- _Data_
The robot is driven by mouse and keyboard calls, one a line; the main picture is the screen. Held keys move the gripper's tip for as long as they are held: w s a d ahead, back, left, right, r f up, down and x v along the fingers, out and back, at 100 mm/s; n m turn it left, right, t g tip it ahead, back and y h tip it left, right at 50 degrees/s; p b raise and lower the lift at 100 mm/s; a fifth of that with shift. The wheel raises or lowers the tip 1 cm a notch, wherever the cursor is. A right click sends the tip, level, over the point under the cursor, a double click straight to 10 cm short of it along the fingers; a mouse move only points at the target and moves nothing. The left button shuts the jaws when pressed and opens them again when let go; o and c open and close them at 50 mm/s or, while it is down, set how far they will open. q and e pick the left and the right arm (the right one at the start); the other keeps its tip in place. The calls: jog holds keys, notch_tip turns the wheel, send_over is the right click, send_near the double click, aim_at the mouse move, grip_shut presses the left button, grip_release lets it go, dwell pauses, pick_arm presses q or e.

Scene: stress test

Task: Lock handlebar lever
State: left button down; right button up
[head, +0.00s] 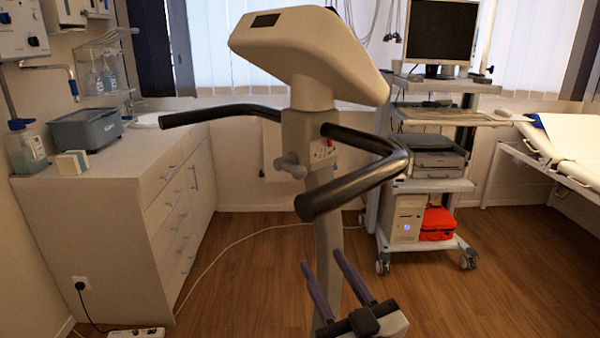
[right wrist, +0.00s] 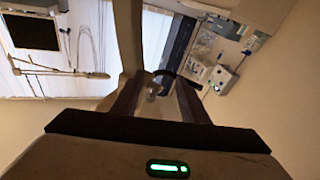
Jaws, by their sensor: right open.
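An exercise bike stands in the middle of the head view, with a beige console (head: 310,50) and black handlebars (head: 350,190). The grey handlebar lever (head: 290,166) sticks out to the left from the post just below the console. My right gripper (head: 321,258) is below the lever and the handlebars, fingers pointing up, apart and empty. In the right wrist view the two fingers of my right gripper (right wrist: 157,80) are spread, and a small grey part, seemingly the lever (right wrist: 154,90), shows between them, apart from both. My left gripper is not in view.
The right handlebar loops close above my right gripper. A white cabinet (head: 110,200) stands at the left, a computer cart (head: 425,165) behind at the right, and an examination bed (head: 570,150) at the far right. The wooden floor around the bike is mostly clear.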

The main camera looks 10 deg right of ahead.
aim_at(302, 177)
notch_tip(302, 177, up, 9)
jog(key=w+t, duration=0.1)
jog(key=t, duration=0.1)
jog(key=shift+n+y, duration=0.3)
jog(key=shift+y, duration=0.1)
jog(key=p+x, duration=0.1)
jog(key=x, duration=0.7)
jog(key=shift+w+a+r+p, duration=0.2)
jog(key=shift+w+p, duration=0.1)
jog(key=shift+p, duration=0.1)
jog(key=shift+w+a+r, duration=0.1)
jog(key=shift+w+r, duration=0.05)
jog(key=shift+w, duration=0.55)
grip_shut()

- _Do this_
Copy the listing in full and without alteration, omitting every picture.

- _Written answer_
The robot is driven by mouse and keyboard calls, one a line; the main picture is the screen. Held keys move the gripper's tip for as long as they are held: w s a d ahead, back, left, right, r f up, down and x v along the fingers, out and back, at 100 mm/s; n m turn it left, right, t g tip it ahead, back and y h tip it left, right at 50 degrees/s; p b raise and lower the lift at 100 mm/s; a fifth of that with shift. The wheel raises or lowers the tip 1 cm a notch, wherever the cursor is. A right click sends the tip, level, over the point under the cursor, a double click straight to 10 cm short of it along the fingers; a mouse move only points at the target and moves nothing. The left button shuts the jaws when pressed and opens them again when let go; o and c open and close them at 50 mm/s or, while it is down, set how far they will open. q and e pick the left and the right arm (the right one at the start); the other keeps its tip in place. The calls: jog holds keys, notch_tip turns the wheel, send_over is the right click, send_near the double click, aim_at the mouse move, grip_shut presses the left button, grip_release lets it go, dwell pauses, pick_arm presses q or e.

Scene: stress test

Task: Lock handlebar lever
State: left button down; right button up
[head, +0.00s] 
[right wrist, +0.00s] 
Jaws, by their sensor: right open.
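An exercise bike stands in the middle of the head view, with a beige console (head: 310,50) and black handlebars (head: 350,190). The grey handlebar lever (head: 290,166) sticks out to the left from the post just below the console. My right gripper (head: 321,258) is below the lever and the handlebars, fingers pointing up, apart and empty. In the right wrist view the two fingers of my right gripper (right wrist: 157,80) are spread, and a small grey part, seemingly the lever (right wrist: 154,90), shows between them, apart from both. My left gripper is not in view.
The right handlebar loops close above my right gripper. A white cabinet (head: 110,200) stands at the left, a computer cart (head: 425,165) behind at the right, and an examination bed (head: 570,150) at the far right. The wooden floor around the bike is mostly clear.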

The main camera looks 10 deg right of ahead.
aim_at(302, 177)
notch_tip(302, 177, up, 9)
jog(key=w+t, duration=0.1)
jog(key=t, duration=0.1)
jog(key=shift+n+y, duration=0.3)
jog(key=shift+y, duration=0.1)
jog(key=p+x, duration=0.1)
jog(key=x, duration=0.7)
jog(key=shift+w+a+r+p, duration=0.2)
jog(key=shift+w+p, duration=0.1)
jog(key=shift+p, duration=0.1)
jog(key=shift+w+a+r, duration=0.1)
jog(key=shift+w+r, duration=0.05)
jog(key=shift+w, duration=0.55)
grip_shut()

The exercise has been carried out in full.